AVAILABLE DATA:
□ □ □ □ □ □ □

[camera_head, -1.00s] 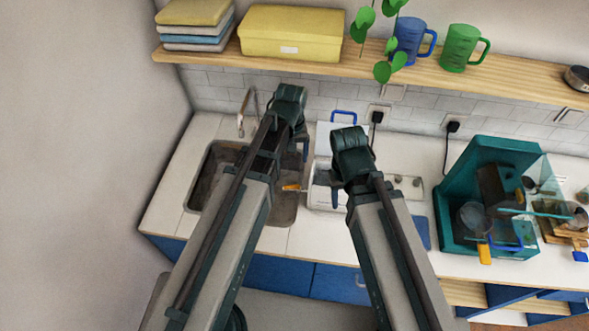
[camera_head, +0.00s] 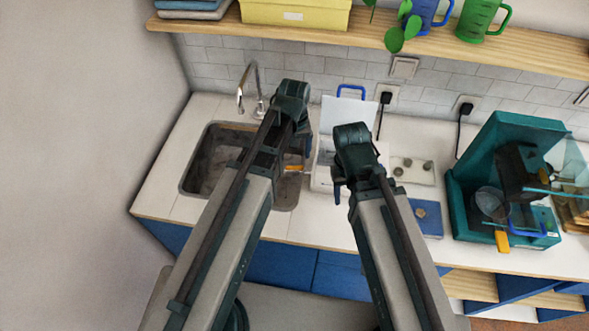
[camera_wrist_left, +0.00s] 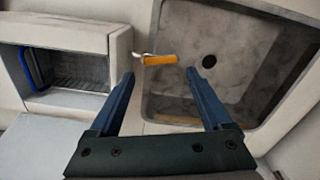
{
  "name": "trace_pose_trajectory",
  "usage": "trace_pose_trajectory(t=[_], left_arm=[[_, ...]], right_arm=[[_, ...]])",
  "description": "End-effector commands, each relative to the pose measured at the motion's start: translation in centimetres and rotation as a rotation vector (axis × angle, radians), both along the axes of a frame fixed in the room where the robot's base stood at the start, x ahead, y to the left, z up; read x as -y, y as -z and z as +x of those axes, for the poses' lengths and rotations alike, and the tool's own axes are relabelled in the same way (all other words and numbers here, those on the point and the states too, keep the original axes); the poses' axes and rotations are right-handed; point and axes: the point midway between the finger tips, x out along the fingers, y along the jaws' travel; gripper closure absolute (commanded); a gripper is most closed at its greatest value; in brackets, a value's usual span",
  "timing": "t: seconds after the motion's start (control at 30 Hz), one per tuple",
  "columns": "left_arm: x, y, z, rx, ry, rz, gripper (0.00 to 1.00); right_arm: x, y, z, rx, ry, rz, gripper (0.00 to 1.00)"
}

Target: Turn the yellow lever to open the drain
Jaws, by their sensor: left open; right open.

□ □ □ □ □ □ □

THE EXERCISE: Send back the data above word for word, with the pictures left out.

RESPONSE BELOW:
[camera_head, -1.00s] 
[camera_head, +0.00s] 
[camera_wrist_left, +0.00s] 
{
  "name": "trace_pose_trajectory",
  "usage": "trace_pose_trajectory(t=[_], left_arm=[[_, ...]], right_arm=[[_, ...]])",
  "description": "End-effector commands, each relative to the pose measured at the motion's start: translation in centimetres and rotation as a rotation vector (axis × angle, radians), both along the axes of a frame fixed in the room where the robot's base stood at the start, x ahead, y to the left, z up; read x as -y, y as -z and z as +x of those axes, for the poses' lengths and rotations alike, and the tool's own axes are relabelled in the same way (all other words and numbers here, those on the point and the states too, keep the original axes); the poses' axes and rotations are right-handed; point and axes: the point midway between the finger tips, x out along the fingers, y along the jaws' travel; gripper closure absolute (commanded); a gripper is most closed at its greatest value; in brackets, a value's usual span",
  "timing": "t: seconds after the motion's start (control at 30 Hz), one per tuple",
  "columns": "left_arm: x, y, z, rx, ry, rz, gripper (0.00 to 1.00); right_arm: x, y, z, rx, ry, rz, gripper (0.00 to 1.00)"
}

Target: Turn the yellow lever to open the drain
Jaws, by their sensor: left open; right open.

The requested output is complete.